One ticket gives access to the full programme: a screening of work by Raquel Vermunt and James Benning, with a conversation with Raquel Vermunt about her work in progress. For more on the works and their makers, visit www.fieldrecordings.org.
Face Home View
by Raquel Vermunt, 8 min, 16mm, Netherlands, 2022, no dialogue
Face Home View traverses the organic and the urban alike as the camera performs a slow 360° take from inside a vacated cinema in Rotterdam. By zooming in and out, forms become arbitrary, at once familiar and estranged. The work listens to the echoes of passing time, revealing traces of life, sound, and movement: fleeting moments captured by the silent walls of the location portrayed on 16mm film.
Blue Amigo (work in progress)
by Raquel Vermunt, 16mm, Netherlands, 2026, no dialogue
Vermunt presents fragments from Blue Amigo, an unfinished film situated in the Biesbosch, where she lives. In a series of locked-off, carefully framed shots, a small ferry crosses the river throughout the year, endlessly moving between two shores, accompanied by mist, water and the whispers of its temporary community. An atmosphere unfolds in which time seems to stretch.

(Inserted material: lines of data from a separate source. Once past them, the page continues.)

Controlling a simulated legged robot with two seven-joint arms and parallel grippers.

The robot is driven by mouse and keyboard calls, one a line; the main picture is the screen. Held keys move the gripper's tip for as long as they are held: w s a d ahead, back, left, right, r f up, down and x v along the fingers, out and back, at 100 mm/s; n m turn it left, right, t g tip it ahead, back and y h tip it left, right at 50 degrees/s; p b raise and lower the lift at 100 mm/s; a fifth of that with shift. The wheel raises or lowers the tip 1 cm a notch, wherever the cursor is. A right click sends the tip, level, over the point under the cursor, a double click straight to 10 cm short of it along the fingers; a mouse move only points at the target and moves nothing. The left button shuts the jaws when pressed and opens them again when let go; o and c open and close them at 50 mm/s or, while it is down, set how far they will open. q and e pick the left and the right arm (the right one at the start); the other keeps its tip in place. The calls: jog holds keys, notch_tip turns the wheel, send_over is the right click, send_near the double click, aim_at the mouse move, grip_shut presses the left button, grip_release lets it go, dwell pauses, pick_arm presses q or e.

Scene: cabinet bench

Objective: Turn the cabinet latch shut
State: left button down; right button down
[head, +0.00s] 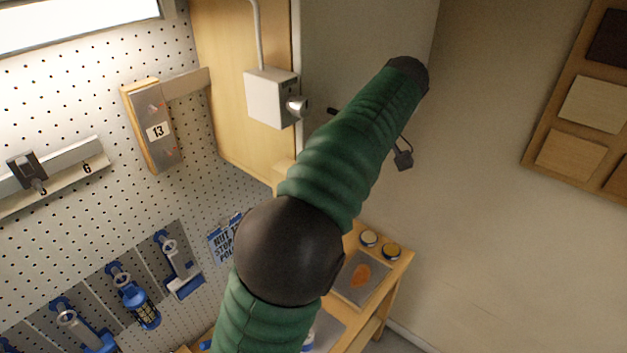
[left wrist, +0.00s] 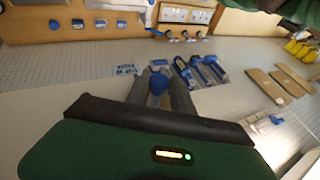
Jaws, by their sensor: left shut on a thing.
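My left gripper (left wrist: 160,80) shows in the left wrist view, its two dark fingers closed around a small rounded blue thing (left wrist: 159,86). I cannot tell whether this blue piece is the latch handle. In the head view a green-sleeved arm of mine with a black joint crosses the middle, and no gripper fingers show. A grey box with a round silver knob (head: 297,106) is mounted on the pale wooden panel (head: 240,75), left of the arm. No latch can be made out clearly; the arm hides part of the area. My right gripper is in neither view.
A pegboard (head: 60,120) on the left carries a box marked 13 (head: 158,130) and several blue-handled tools (head: 135,300). A low wooden bench (head: 375,285) stands behind the arm. A sample board (head: 575,110) hangs at the right. The wall between is largely clear.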

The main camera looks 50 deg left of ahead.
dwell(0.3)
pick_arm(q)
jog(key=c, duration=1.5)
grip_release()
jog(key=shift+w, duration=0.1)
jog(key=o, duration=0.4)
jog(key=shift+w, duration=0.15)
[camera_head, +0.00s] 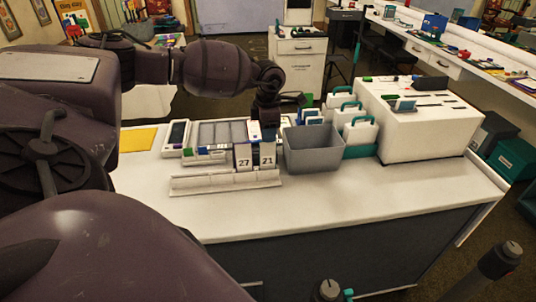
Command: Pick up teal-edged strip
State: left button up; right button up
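I cannot single out the teal-edged strip for certain. A small white piece with green edging (205,156) lies at the left front of the sorting items on the white counter, and a small teal-marked piece (403,104) sits on the white box at right. My left gripper (269,138) points down over the counter, behind the number cards 27 (243,158) and 21 (267,156) and left of the grey bin. Its fingertips are small and partly hidden, so I cannot tell its opening or whether it holds anything. My right gripper is not in view.
The grey open bin (312,158) stands just right of my left gripper. Teal-handled white containers (360,130) and the white box (430,130) stand further right. A white ledge rack (225,181) lies in front. The counter's front strip (330,200) is clear.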

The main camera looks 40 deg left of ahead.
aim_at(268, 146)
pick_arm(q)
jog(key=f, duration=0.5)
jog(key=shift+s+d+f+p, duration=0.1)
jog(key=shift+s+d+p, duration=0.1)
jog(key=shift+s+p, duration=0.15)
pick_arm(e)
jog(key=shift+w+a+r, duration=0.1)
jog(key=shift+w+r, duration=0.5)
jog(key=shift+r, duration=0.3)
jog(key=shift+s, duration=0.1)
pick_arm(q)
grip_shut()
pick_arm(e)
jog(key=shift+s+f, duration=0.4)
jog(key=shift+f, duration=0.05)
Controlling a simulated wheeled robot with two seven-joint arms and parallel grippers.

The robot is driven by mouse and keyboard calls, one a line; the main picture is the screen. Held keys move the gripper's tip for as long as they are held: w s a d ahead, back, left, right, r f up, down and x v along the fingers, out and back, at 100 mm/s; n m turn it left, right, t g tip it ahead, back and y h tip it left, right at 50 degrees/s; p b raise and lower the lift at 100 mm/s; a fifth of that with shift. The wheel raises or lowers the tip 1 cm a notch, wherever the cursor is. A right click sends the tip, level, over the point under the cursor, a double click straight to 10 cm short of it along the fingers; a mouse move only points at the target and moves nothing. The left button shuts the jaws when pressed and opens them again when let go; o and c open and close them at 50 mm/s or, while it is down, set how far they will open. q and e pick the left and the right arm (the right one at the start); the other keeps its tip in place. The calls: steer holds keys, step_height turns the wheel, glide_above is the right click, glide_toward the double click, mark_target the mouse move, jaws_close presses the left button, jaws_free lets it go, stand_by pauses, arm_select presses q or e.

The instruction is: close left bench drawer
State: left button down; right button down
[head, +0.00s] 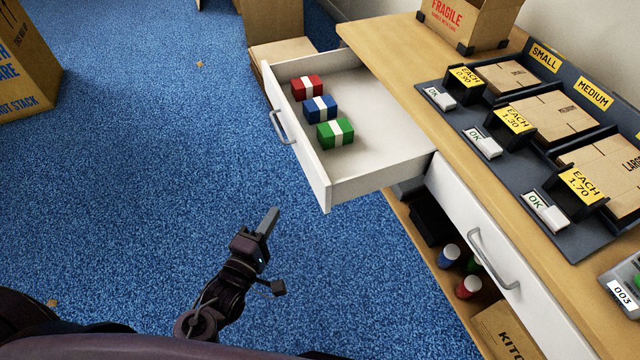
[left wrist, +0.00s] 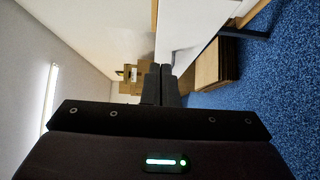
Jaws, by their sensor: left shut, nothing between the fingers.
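The left bench drawer (head: 380,165) is white and stands pulled out from the bench in the head view. Its grey bar handle (head: 281,127) is on the front panel (head: 297,140), facing left. Inside lie a red block (head: 307,87), a blue block (head: 320,108) and a green block (head: 335,132), each with a white band. My left gripper (head: 269,222) is shut and empty, in front of the drawer's near corner and apart from it. Its shut fingers also show in the left wrist view (left wrist: 160,84). My right gripper is not in view.
The wooden bench (head: 410,85) carries a dark tray of flat cartons (head: 550,117) and a FRAGILE box (head: 466,20). A second white drawer (head: 480,235) is shut. Below it are bottles (head: 468,286). A large carton (head: 25,60) stands at far left; blue carpet between is mostly clear.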

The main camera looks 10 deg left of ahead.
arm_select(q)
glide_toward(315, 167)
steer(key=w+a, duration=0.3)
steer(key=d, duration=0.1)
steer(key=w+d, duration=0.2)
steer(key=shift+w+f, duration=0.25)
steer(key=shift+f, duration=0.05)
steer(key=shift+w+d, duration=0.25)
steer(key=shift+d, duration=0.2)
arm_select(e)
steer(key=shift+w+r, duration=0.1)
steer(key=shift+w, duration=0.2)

This work-in-progress presentation will be followed by a conversation with Raquel Vermunt about her working process.
11 x 14
by James Benning, 82 min, 16mm transferred to digital, USA, 1977, no dialogue
Benning’s first feature-length film presents miniature elliptical storylines, in which various characters meet and part ways in urban landscapes and apartments, embark alone on elevated train rides, and travel together through rural America. Devised as a series of precisely composed single-shot sequences, these brief narratives are interspersed with still images of billboards and gas stations and punctuations of black leader. 11 x 14 is both an inquiry into American life and landscape, and a reconfiguration of the fundamentals of cinematic form, a defining characteristic of Benning’s later body of work.